▶ [SHORT PROBLEM]:
Search the material for the string "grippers", then return every line where it is found.

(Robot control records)
——————

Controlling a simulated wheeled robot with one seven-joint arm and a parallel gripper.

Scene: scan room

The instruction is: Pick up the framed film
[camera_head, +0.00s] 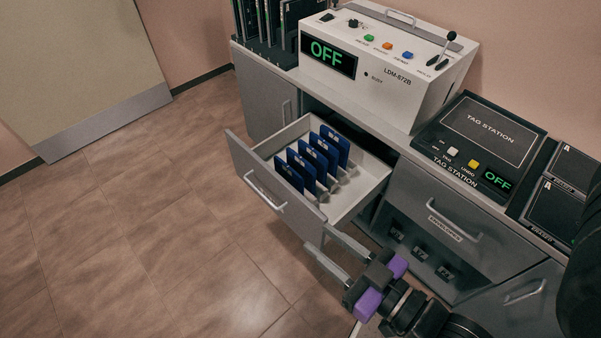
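No single thing is marked as the framed film. Several blue upright panels (314,160) with small pale labels stand in a row in an open drawer (369,184); I cannot tell whether the framed film is one of them. Several dark, thin frames (265,18) also stand upright in a rack at the top left of the counter. My gripper (317,238) is open and empty, with its two grey fingers apart. In the picture it shows just below the drawer's near right corner, pointing up and left. I cannot tell its height relative to the drawer.
A white LDM-872B machine (420,95) reading OFF stands on the counter. Right of it are a dark tag station (480,140), also OFF, and two trays marked A (556,205). The drawer's grey front (260,185) juts over clear floor (130,240). A door is at upper left.

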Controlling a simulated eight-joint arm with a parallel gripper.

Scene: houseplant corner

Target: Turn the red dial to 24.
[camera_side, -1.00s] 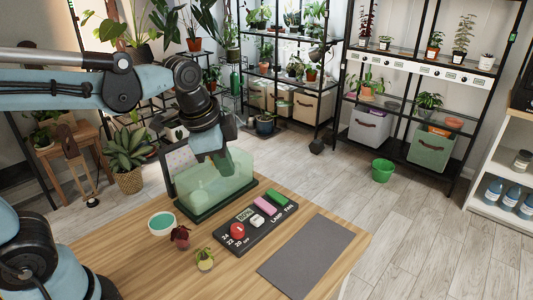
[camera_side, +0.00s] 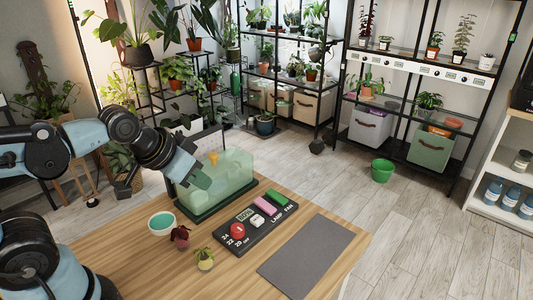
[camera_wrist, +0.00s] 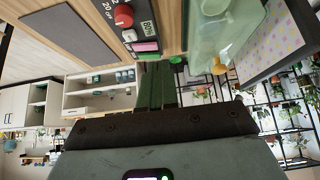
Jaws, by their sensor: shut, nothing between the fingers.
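The red dial (camera_side: 238,230) is on the black control panel (camera_side: 262,236) on the wooden table. Numbers 20, 22 and 24 and the word OFF are printed around its near left side. Its pointer is too small to read. In the wrist view the red dial (camera_wrist: 123,15) shows at the top, with part of the panel (camera_wrist: 145,22). My gripper (camera_side: 204,182) is shut and empty, at the near side of the green terrarium, behind and left of the dial and apart from it. The wrist view shows my gripper's green fingers (camera_wrist: 158,88) together.
The clear green terrarium (camera_side: 228,178) with a yellow knob (camera_side: 213,158) stands behind the panel. A teal bowl (camera_side: 161,223) and two small plants, dark red (camera_side: 180,236) and yellow-green (camera_side: 204,258), are close to the dial. A grey mat (camera_side: 306,256) lies to the right.

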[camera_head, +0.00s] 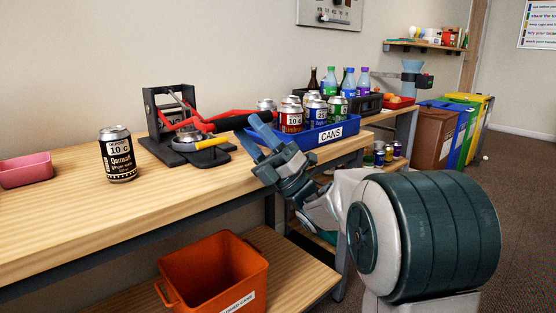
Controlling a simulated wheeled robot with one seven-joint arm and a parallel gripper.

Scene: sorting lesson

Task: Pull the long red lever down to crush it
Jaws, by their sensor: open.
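The can crusher (172,118) stands on the wooden table, with a dark upright frame and a dark base. Its long red lever (205,124) reaches right from the frame and ends in a black grip (233,121). A yellow-handled part (212,143) lies low at the front of the crusher.
A blue tray (352,126) marked "CANS" holds several cans close behind my gripper. A pink tub (25,170) sits at the left. An orange bin (212,275) stands on the lower shelf. Several coloured bins (432,138) stand at the right.

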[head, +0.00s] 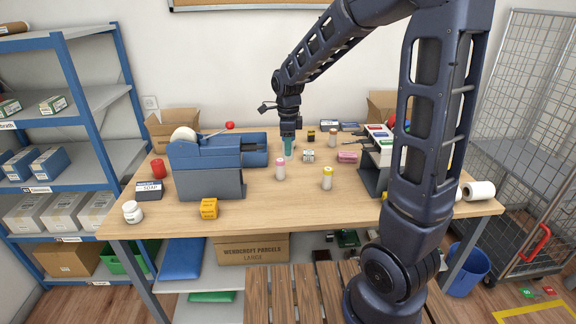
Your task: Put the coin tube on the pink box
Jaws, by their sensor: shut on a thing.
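My gripper (288,136) points straight down over the middle of the table and is shut on a slim teal cylinder, which looks like the coin tube (288,149). The tube is upright. I cannot tell whether its lower end touches the table. The pink box (347,157) is a small, low block lying on the table to the right of my gripper, with nothing visible on top of it.
A white and black small box (308,156) stands between the tube and the pink box. White bottles with pink (280,170) and yellow (327,179) caps stand in front. A blue tape dispenser (206,155) is at left, a rack of boxes (378,160) at right.

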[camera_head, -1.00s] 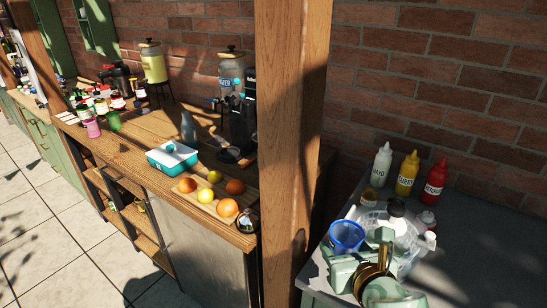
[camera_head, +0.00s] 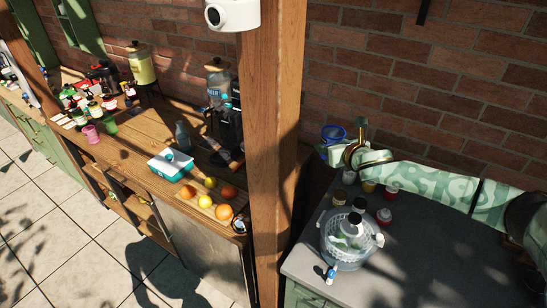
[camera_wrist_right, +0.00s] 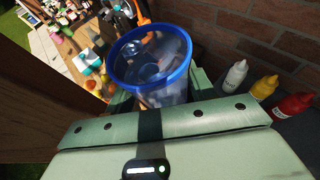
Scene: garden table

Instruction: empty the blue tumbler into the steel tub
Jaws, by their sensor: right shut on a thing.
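The blue tumbler (camera_head: 333,133) is up in the air behind the tub, close to the brick wall in the head view. My right gripper (camera_head: 341,146) is shut on it. In the right wrist view the tumbler (camera_wrist_right: 150,68) stands between the fingers with its blue rim up, and pale, clear shapes show inside. The steel tub (camera_head: 346,262) stands on the grey counter, in front of and below the tumbler, with dark-capped bottles and clear pieces in it. The tumbler is apart from the tub. My left gripper is not in view.
Mayo (camera_wrist_right: 236,75), mustard (camera_wrist_right: 265,87) and ketchup (camera_wrist_right: 291,105) bottles stand behind the tub, partly hidden by my right arm in the head view. A wooden post (camera_head: 270,170) rises left. The counter's right side is clear.

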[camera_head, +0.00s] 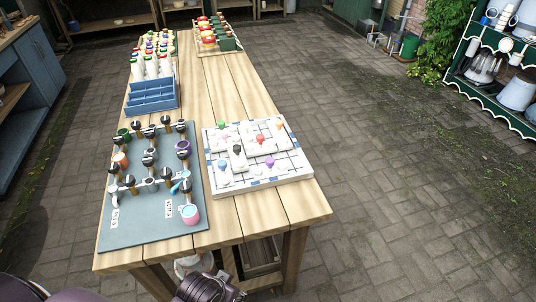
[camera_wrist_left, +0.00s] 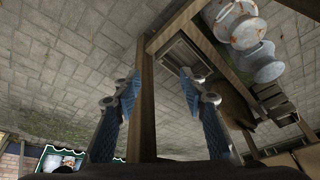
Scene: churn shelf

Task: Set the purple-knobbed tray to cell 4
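A white puzzle board (camera_head: 305,172) with blue squares along its near edge lies on the right side of the table. Low white trays sit on it, each with a coloured knob. The purple knob (camera_head: 270,161) is on a tray toward the board's near right. Cell numbers are too small to read. My left gripper (camera_wrist_left: 158,92) has its two blue-padded fingers wide apart, with nothing held between them; a wooden table leg shows behind them. In the head view, a dark part of my arm shows low, off the table's near edge. My right gripper is not in view.
A grey panel (camera_head: 150,232) with pipes and valves lies left of the board. A blue divided crate (camera_head: 152,103), bottles (camera_head: 150,66) and a wooden tray (camera_head: 205,47) of coloured items stand farther back. Pale rusty pots (camera_wrist_left: 247,32) show in the wrist view.

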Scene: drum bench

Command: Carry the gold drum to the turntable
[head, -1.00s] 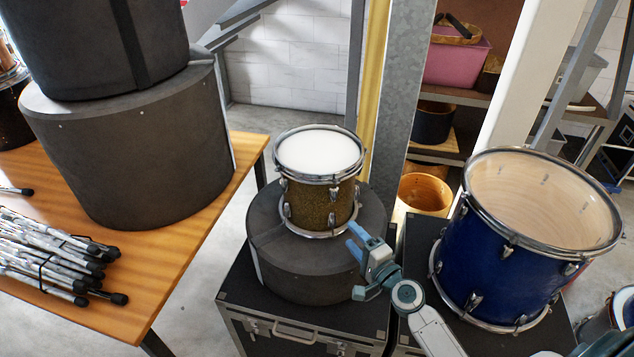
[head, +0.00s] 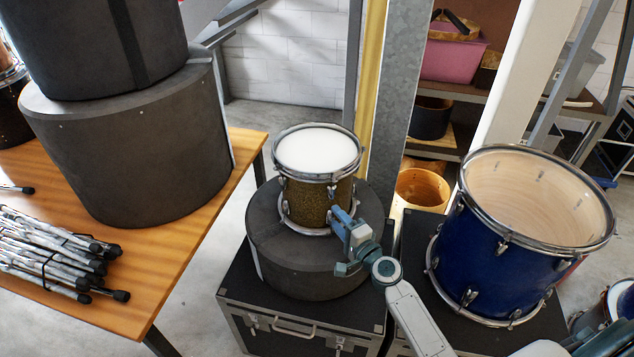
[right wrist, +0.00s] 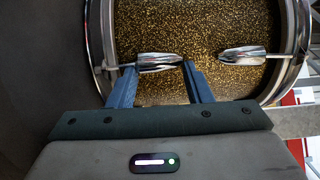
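The gold drum (head: 305,199), with a white head and chrome rims, stands upright on a round dark case (head: 305,277). My right gripper (head: 343,222) is at the drum's lower right side. In the right wrist view the gold sparkle shell (right wrist: 195,28) fills the top, and my right gripper (right wrist: 160,68) has its two blue fingers apart. A chrome lug (right wrist: 160,59) lies across the gap at the fingertips; I cannot tell whether they touch it. I cannot make out a turntable, and my left gripper is out of view.
A black flight case (head: 290,325) bears the round case. A large blue drum (head: 485,258) stands at the right, close to my right arm. A wooden table (head: 165,270) at the left holds stacked dark cases (head: 130,150) and bundled sticks (head: 55,258). A metal post (head: 405,90) rises behind.

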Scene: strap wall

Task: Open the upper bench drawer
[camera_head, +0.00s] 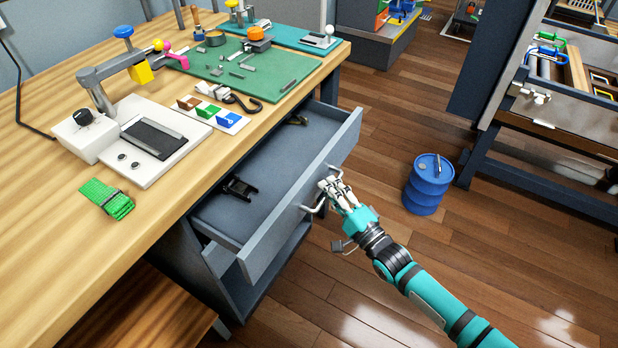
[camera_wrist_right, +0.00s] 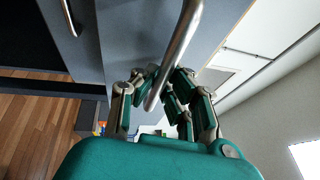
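The upper bench drawer (camera_head: 300,189) stands pulled well out from under the wooden bench, its inside showing. A black bracket-like part (camera_head: 238,188) lies in it near the left end, and a small dark part (camera_head: 297,119) near the far end. My right gripper (camera_head: 332,188) is at the drawer's front, at its metal bar handle (camera_head: 313,208). In the right wrist view the handle (camera_wrist_right: 183,32) runs between the fingers (camera_wrist_right: 160,95), which are closed about it from both sides. My left gripper is in neither view.
The bench top (camera_head: 190,45) carries a press-like fixture (camera_head: 135,130), a green strap (camera_head: 107,198) and a green mat (camera_head: 235,72). A blue drum (camera_head: 428,184) stands on the floor to the right. Floor around the drum is clear.

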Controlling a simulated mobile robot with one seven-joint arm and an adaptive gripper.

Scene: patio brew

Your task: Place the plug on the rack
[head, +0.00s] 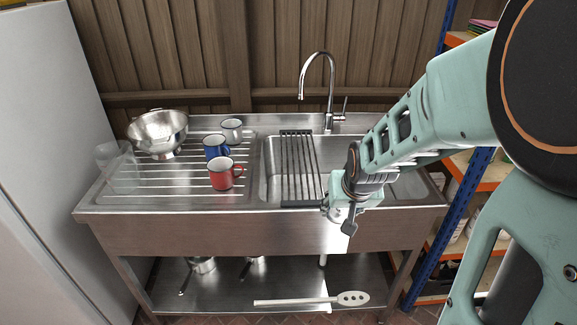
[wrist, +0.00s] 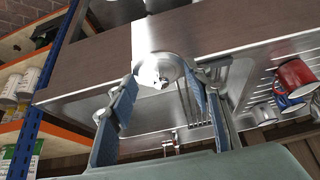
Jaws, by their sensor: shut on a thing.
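The plug (wrist: 160,72) is a pale, shiny round piece with a small knob, seen between my fingertips in the wrist view. My gripper (wrist: 161,80) is shut on it, with one blue finger pad on each side. In the head view my gripper (head: 342,212) is at the front edge of the sink, just right of the rack's near end. The plug is hard to make out there among the fingers. The rack (head: 300,165) is a dark set of bars lying front to back across the left part of the sink basin; its bars look empty.
Red (head: 223,174), blue (head: 216,148) and white (head: 232,131) mugs and a steel colander (head: 158,132) stand on the drainboard left of the rack. A tall faucet (head: 330,95) rises behind the basin. A slotted spoon (head: 350,298) lies on the lower shelf.

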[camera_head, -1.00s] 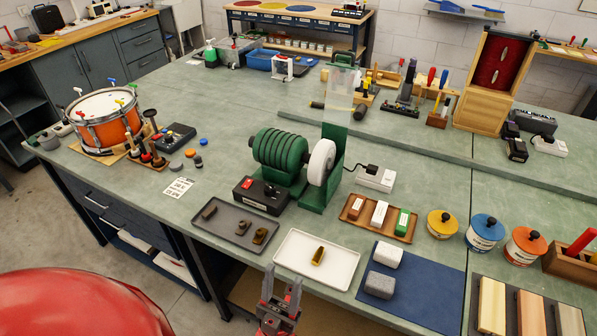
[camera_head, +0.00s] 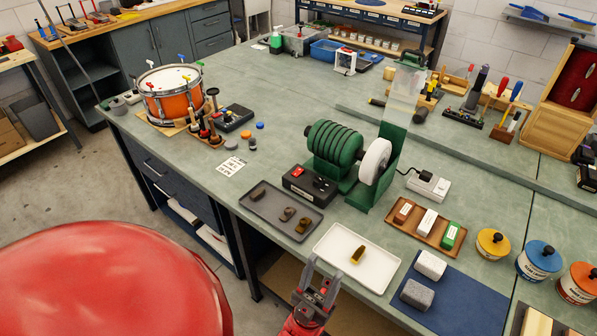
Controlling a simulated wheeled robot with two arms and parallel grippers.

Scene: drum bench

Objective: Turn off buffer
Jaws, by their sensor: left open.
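The green buffer (camera_head: 332,150) with its white wheel (camera_head: 375,161) stands on the bench right of the middle. Its black control box (camera_head: 309,186) sits at its front left, with a red switch (camera_head: 297,171) and a dark knob on top. Whether the wheel is turning cannot be told. My left gripper (camera_head: 318,278) is at the bottom middle, open and empty, its fingers pointing up in the picture. It is in front of the bench edge, below the white tray and apart from the control box. My right gripper is not in view.
A grey tray (camera_head: 263,217) with several small brown pieces lies before the box. A white tray (camera_head: 334,238) holds one brown piece. Right are a wooden tray of bars (camera_head: 413,237) and a blue mat (camera_head: 463,308) with two blocks. An orange drum (camera_head: 172,104) stands left.

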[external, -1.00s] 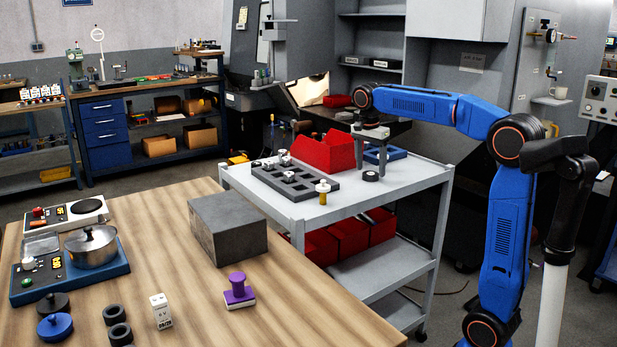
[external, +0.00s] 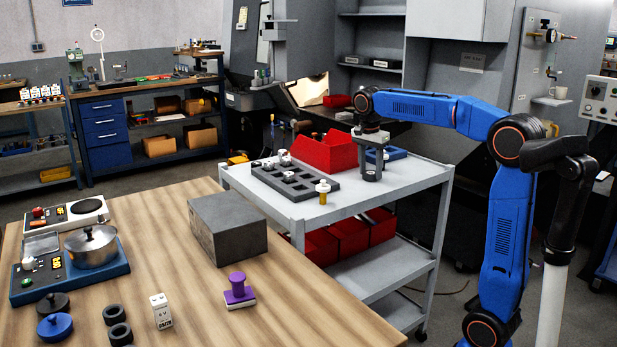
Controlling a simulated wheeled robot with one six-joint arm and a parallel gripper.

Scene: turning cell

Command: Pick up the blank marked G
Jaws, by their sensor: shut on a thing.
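My gripper (external: 371,175) is over the right part of the grey cart's top shelf, pointing down. It is shut on a small round blank (external: 371,177) at the shelf surface; the fingers hide most of it. I cannot read a letter on it.
A red bin (external: 338,153) stands just left of my gripper, and a blue block (external: 392,154) lies close behind it. The cart top (external: 415,177) is clear to the right. A wooden table with a grey block (external: 228,228) is in front.

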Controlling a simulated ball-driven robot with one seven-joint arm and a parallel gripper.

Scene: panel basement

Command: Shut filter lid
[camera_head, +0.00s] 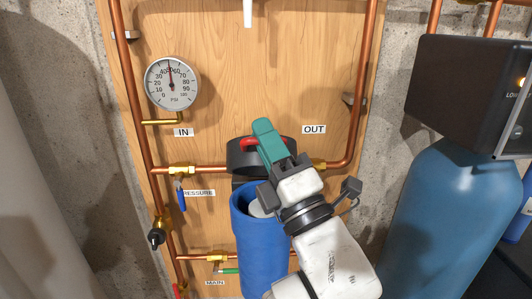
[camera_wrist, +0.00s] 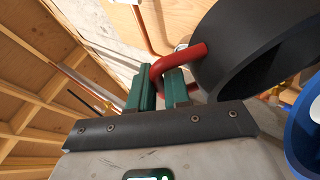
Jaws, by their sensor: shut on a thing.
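The black round filter lid (camera_head: 240,158) stands open above and behind the blue filter housing (camera_head: 248,240) in the head view. The housing's top is open and a white filter (camera_head: 256,208) shows inside, partly covered by my arm. The lid has a red handle (camera_head: 248,142). My gripper (camera_head: 263,128) has green fingers and is shut on this handle. In the wrist view the red handle (camera_wrist: 184,57) passes between the fingers (camera_wrist: 160,88), with the lid (camera_wrist: 225,45) at upper right. The blue housing (camera_wrist: 308,130) shows at the right edge there.
Copper pipes (camera_head: 365,80) run around the wooden panel (camera_head: 270,80). A pressure gauge (camera_head: 172,84) is at upper left. A blue-handled valve (camera_head: 181,197) is left of the housing. A blue tank (camera_head: 440,220) with a black control box (camera_head: 465,95) stands at the right.

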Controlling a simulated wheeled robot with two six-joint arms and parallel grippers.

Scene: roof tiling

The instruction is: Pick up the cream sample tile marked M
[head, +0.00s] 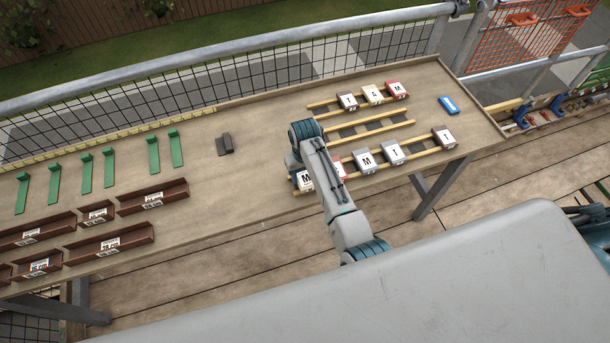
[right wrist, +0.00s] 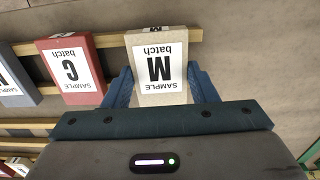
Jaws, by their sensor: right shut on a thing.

——————

▶ [FINISHED TASK]:
Controlling a simulated wheeled robot with two arms and parallel grippers.
Controlling a simulated wheeled robot with two six-joint arms and parallel grippers.

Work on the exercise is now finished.